[MD] Flying Spagetti Monsters

Ham Priday hampday1 at verizon.net
Mon Nov 27 22:28:18 PST 2006


Greetings Laird, Hi Micah  --

Laird is an unusual name.  It's Scottish, isn't it?

I saw your post to Micah today, and was impressed with the honesty and
clarity of your thought.  You said:

> I've tried for quite some time to wrap my head around
> various philosophical ideas of reality not-existing without
> man, and I don't know what it is, but I just can't dig it.
> I see man as a thoroughly cool happenstance in cosmo-
> history, but not much more. Swell, we can intellectualize
> and carve up ideas! We're probably not the first, last,
> or only creatures capable of this. On the grand scale,
> I think humans are exceptionally un-special.

I think Micah was a bit brash in saying "I cannot know for you, and I see
that you just don't understand."  On the contrary, you seem to understand
very well, but bolt at the idea that physical reality is literally created
by the intellect.  I must admit to having the same reaction, until I
realized that no other cosmological scheme makes sense in a philosophy that
is based on a non-physical principle.  And Quality in the MoQ is
non-physical.

> I see philosophy as a means to understand the reality
> we're partaking in, including the past before we humans
> came into being. The statement "reality cannot exist
> without man, and man cannot exist without reality"
> translates in my head to anthropocentrism, which I see
> consistently leading to relativism. I want to think there's
> another way of looking at this! Do you see it another way?

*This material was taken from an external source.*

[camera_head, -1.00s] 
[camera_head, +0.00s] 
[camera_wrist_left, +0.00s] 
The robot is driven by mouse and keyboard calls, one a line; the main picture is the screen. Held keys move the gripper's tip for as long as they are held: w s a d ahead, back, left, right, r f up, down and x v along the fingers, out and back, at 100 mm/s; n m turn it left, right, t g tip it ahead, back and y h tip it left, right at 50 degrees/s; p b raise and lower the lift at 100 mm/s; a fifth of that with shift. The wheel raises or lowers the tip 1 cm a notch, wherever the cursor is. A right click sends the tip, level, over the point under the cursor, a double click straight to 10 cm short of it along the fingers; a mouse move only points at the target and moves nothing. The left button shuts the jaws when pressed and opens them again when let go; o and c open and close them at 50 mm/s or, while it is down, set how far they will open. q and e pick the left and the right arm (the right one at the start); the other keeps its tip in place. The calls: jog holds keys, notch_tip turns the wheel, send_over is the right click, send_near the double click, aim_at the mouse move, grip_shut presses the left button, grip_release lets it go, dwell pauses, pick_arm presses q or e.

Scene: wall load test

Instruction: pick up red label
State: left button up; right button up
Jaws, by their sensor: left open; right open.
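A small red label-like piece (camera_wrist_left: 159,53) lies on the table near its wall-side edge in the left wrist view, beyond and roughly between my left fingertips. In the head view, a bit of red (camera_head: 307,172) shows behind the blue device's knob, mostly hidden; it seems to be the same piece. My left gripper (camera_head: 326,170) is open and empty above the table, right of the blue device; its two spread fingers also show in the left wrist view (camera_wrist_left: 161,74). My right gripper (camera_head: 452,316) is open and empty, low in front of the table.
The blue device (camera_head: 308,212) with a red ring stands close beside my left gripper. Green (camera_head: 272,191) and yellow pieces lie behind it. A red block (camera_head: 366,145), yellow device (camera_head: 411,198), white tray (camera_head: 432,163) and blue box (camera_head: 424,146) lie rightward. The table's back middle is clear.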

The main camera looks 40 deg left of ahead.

Yes, there is another way of looking at this (which I'll get to in a
minute); but first I need to point out something you've missed in your
reprisal of Micah's ontology.

> It sounds like you're saying that nothing rationally exists
> until it is differentiated by a human. That a rose is not a rose
> until a human calls it a rose... Sure, the _word_ "rose" or
> brain-construct of "rose" may not exist, but that doesn't stop
> the reality-rose from just _being_ and doing its whole jive with
> reality. It sounds like you're all wound up around the
> intellectualization of existence (rational reality) rather than
> existence (primary reality) itself.  I agree with you on the
> rational reality front, but I think you're mixing up rationalized
> reality with primary reality at points, choking any clarity out
> of the conversation.

At least part of your confusion, as I see it (Micah may not agree with me),
is a consequence of viewing Existence as both "rational reality" and
"primary reality".  You correctly characterize the former as an
"intellectualization".  But Primary Reality is the fundamental or
"substantive" source of existence which logically cannot be either
"rational" or an intellectualization.

What is Primary Reality, then?  Pirsig says "Quality is the primary
empirical reality of the world"; but existence is only the experience of a
differentiated physical reality, not its substantive source.  What we
experience is the intellectualized "appearance" of beingness -- things and
events in flux.  Existence cannot be primary, and neither can the intellect
which constructs it.  Both presuppose a primordial "first cause" which
Pirsig doesn't include in his cosmology.

It is my theory that the ultimate Reality is uncreated, immutable and
undivided.  I define it as the absolute Not-Other (Cusa's term), and I call
it Essence.  All finite otherness exists relative to Essence, but nothing
that exists is an "other" to Essence.

Now let's return to your comment that "the statement 'reality cannot exist
without man, and man cannot exist without reality' translates ...to
anthropocentrism, which I see consistently leading to relativism."  Physical
reality can be [is] anthropocentric, which indeed does make for a totally
relativistic existence.  However, if you consider Primary Reality not as an
"existent" but as the Absolute Source [Essence], you will no longer have to
struggle so hard to "dig it".  You may even come to see relativity as what
makes individual freedom possible in an anthropcentric universe.

I hope I've "shown you another way" and not just added to your confusion.

Thanks for the opportunity, Laird, and a hearty welcome to the forum!